Di antara benda pusaka kesultanan dan kerajaan yang mencuri perhatian pengunjung adalah koin dinar dirham yang dipamerkan Kesultanan Kasepuhan Cirebon. Terlihat beberapa buah koin dinar dan dirham dipajang di atas meja. Dalam koin tersebut terdapat lambang dan tulisan Kasultanan Kasepuhan Cirebon serta tahun Hijriah pembuatan koin.

Sultan Sepuh XIV Kesultanan Kasepuhan Cirebon, PRA Arief Natadiningrat, mengatakan, koin dinar dirham Kesultanan Kasepuhan merupakan dinar dirham yang resmi diakui dan digunakan. Koin dinar tersebut terbuat dari emas berkadar 91,7 persen dengan berat 4,25 gram, sedangkan koin dirham terbuat dari perak murni seberat 2,975 gram.

"Koin dinar dirham ini digunakan untuk membayar zakat, infak, sedekah, dan mahar," ujar Sultan Sepuh, Sabtu (30/11/2013).

Sekadar mengingatkan, ketika Putra Mahkota Sultan Kasepuhan, PR Luqman Zulkaedin, menikah pada 11 November 2013, digunakan koin dinar sebagai mahar atau maskawin. Ketika itu, putra mahkota menyerahkan 3 keping koin dinar, emas 14 gram perhiasan, dan seperangkat alat salat kepada sang istri.

Menurut Sultan Sepuh, penggunaan koin dinar dirham di lingkungan keraton berawal ketika Pangeran Cakrabuana bersama adiknya, Nyi Mas Rarasantang, pergi menunaikan ibadah haji.

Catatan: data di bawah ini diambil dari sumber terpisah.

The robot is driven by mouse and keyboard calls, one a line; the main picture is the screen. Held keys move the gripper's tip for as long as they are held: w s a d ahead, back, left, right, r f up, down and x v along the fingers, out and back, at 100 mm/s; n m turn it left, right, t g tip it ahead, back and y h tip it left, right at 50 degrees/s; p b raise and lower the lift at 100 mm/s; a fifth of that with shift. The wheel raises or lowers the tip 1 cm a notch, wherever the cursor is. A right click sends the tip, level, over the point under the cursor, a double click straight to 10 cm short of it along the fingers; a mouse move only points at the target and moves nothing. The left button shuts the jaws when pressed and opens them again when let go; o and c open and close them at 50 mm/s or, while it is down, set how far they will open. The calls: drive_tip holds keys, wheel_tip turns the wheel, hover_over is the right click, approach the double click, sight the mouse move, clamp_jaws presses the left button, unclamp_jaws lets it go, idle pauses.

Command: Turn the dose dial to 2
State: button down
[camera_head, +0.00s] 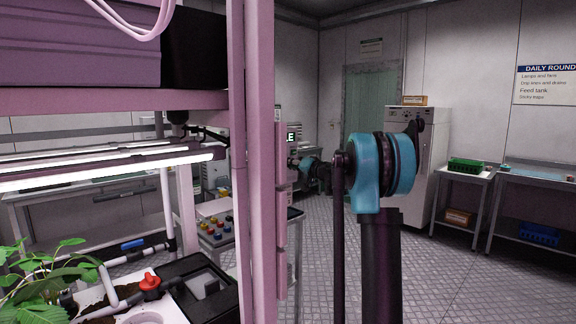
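I cannot pick out a dose dial with readable numbers. A small dark display (293,137) with a few light letters, partly cut off by the pink post, shows behind it. My arm's large blue joint stands at the centre right. A red valve knob (151,282) sits on grey pipework at the lower left. A bench box with several coloured knobs (216,229) stands behind the post.
The pink rack post (252,200) stands close on the left of my arm. Lit lamp bars (110,165) hang over a leafy plant (45,280). A white cabinet (420,150) and side tables with a green crate (465,165) stand at the back right. The floor (470,280) at right is clear.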

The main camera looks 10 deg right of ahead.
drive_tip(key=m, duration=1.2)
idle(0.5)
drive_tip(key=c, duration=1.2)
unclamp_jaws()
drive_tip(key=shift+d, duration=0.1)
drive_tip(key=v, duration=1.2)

Ketika berada di Mekah, keduanya bertemu dengan patih utusan sultan Mesir. Sang patih pun meminang Nyi Mas Rarasantang untuk Sultan Maulana Syarif Abdullah.

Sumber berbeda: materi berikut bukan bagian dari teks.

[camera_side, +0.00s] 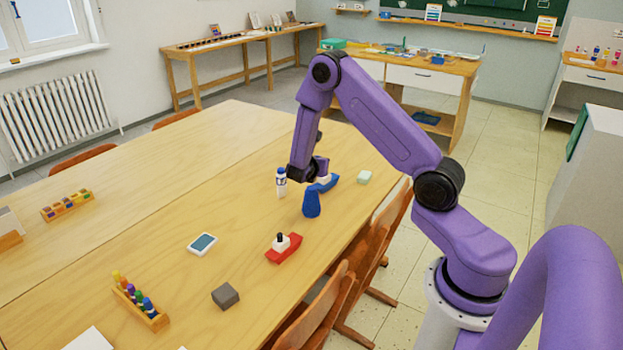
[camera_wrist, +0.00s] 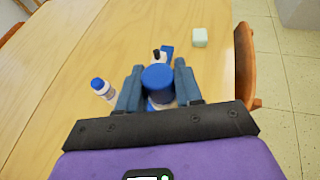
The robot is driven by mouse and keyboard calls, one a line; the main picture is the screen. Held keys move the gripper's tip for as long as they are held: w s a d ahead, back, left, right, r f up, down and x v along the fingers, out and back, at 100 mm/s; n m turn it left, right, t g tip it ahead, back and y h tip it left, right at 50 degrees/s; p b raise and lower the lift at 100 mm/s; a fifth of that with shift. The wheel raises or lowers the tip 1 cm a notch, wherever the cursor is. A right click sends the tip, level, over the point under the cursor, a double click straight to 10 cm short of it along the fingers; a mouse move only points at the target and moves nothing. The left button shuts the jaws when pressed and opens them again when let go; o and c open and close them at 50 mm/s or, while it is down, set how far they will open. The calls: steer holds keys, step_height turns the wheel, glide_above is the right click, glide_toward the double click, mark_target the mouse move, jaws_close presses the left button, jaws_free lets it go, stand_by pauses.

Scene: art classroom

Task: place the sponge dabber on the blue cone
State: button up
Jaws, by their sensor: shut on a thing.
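My gripper (camera_side: 309,172) is low over the table, and in the wrist view my gripper (camera_wrist: 158,66) is closed on the sponge dabber (camera_wrist: 157,77). The dabber shows a round blue top between the fingers, with white below it. In the side view it is mostly hidden by my gripper. The blue cone (camera_side: 311,203) stands upright on the table, just below my gripper in the side view. I cannot tell whether dabber and cone touch. A patch of blue low between the fingers in the wrist view may be the cone.
A blue toy boat (camera_side: 331,182) lies close behind the cone. A blue-capped white bottle (camera_side: 281,182) stands to the left. A pale green block (camera_side: 364,177) is at right. A red boat (camera_side: 284,250), a grey block (camera_side: 225,296) and a small flat device (camera_side: 203,244) lie nearer the camera.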

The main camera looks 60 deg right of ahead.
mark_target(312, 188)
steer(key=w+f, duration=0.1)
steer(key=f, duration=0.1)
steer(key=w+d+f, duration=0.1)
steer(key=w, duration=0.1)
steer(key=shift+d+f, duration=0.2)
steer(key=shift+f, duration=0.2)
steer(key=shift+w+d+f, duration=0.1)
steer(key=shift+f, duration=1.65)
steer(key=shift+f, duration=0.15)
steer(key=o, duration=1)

Selepas berhaji, Pangeran Cakrabuana dan Nyi Mas Rarasantang dibawa ke Mesir. Nyi Mas Rarasantang pun membina rumah tangga dengan Sultan Mesir hingga akhirnya lahir bayi laki-laki bernama Syarif Hidayatullah. Setelah dewasa, Syarif Hidayatullah hijrah ke tanah Jawa, dan dikenal sebagai Sunan Gunung Jati.

Sementara itu, ketika Pangeran Cakrabuana meninggalkan Mesir, ia dibekali pesangon sebesar 1.000 dirham perak oleh Sultan Mesir. "Bisa jadi koin dirham tersebut yang pertama kali masuk ke Cirebon dan tanah Jawa," kata Sultan Sepuh.

Dari kisah itulah, selanjutnya, dinar dirham di Kesultanan Cirebon sempat digunakan dalam kehidupan sehari-hari. Namun, seiring zaman, koin dinar dirham sempat tak digunakan di lingkungan keraton karena bangsa Indonesia memiliki mata uang rupiah untuk transaksi jual-beli. Barulah beberapa tahun ke belakang, dinar dirham dihidupkan kembali.

Koin dinar dirham mampu mencuri perhatian pengunjung pameran benda pusaka dalam helaran GCSKN 2013 karena kesultanan dan kerajaan lain rata-rata memamerkan benda pusaka dalam foto. Hanya Kesultanan Kasepuhan dan Sumedang Larang yang langsung membawa benda pusaka.

Sumedang Larang membawa pakaian kebesaran kerajaan. Pakaian itu pun dipamerkan dalam patung yang menyerupai raja dan permaisurinya.